David & Goliath via WikipediaSent in by Corey
I was raised in a Catholic home from birth. I went to Holy Family Catholic school from kindergarten through eighth grade. I attended church every Sunday and kinda believed in it all. Now, my parents didn't really harp on God or the Bible. I don't think many Catholics actually read the Bible, but I went along with it all.
However, I must admit that I never felt that my "faith" was strong enough. I've been thinking about it lately and I think that I remember my initial doubting. My mother was reading me stories from a children's Bible. If my memory serves me right, it was about David and Goliath. There was also something she read to me involving angels. It all sounded very much like made-up stories to me. I asked why we didn't see any giants or angels, and she said that "We just don't anymore." That is what I believe was my first serious doubting.
Well, over the years of my life I tried to continue to believe in God, but I really never felt truly convinced, looking back on it.
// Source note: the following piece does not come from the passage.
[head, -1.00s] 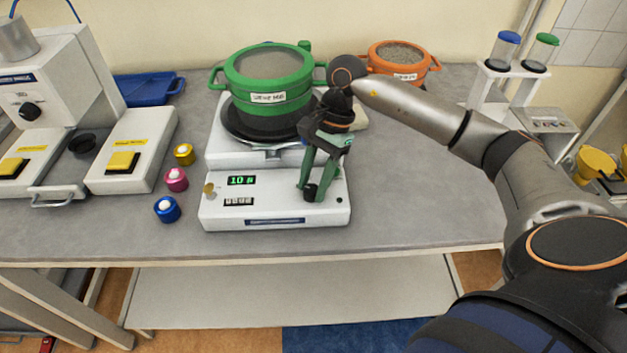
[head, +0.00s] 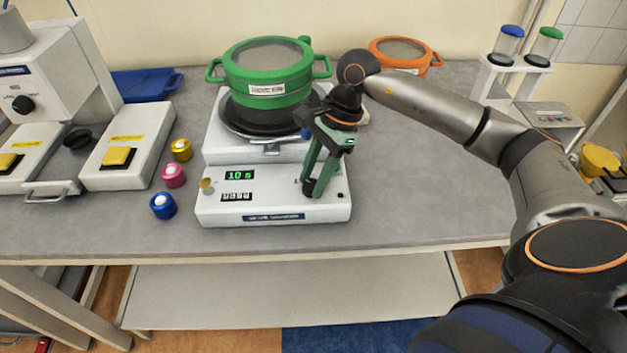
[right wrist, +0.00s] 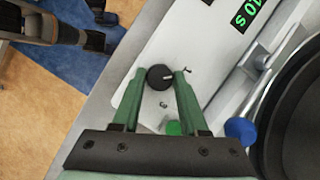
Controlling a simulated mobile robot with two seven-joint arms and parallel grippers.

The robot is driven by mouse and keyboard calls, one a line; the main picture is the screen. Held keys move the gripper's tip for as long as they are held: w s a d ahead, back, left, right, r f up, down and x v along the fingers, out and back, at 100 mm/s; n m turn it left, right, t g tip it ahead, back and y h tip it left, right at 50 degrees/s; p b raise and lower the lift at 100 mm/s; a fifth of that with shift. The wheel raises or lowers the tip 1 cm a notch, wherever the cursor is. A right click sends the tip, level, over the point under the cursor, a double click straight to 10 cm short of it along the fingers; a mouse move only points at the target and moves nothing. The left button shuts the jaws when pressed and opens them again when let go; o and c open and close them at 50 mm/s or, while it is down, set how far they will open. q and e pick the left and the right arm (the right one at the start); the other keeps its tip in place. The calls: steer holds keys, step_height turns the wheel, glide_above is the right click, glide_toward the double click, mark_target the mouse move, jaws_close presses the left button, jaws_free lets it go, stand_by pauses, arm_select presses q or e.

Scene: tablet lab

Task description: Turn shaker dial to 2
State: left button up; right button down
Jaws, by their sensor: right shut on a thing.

Throughout my life I basically lived how I wanted to. Then, eventually, I met the woman who I'm now married to. She was raised in a Baptist background. I began to go to her church, and I actually enjoyed attending it. It made me want to learn all that I could about God and being a Christian. So, I started reading the Bible. This book is what eventually caused me to become an atheist. The more I read the Bible, the more convinced I became that it was false.
Finally my growing doubt caused me to do some critical thinking and actual research. I read the book "Atheism Explained: From Folly to Philosophy (Ideas Explained)." I watched videos about atheism, I went to different websites, etc... All of these things caused me to doubt more and more.
I still fought with it for a while but I came to the conclusion that the evidence against a god was far more convincing than the evidence for one. I am now an atheist, and freedom from religion is a wonderful feeling -- no guilt for simply being a human and having human wants and needs.
Being a theist almost drove me insane with guilt, anxiety and a fear of eternal punishment from a god who supposedly loves me.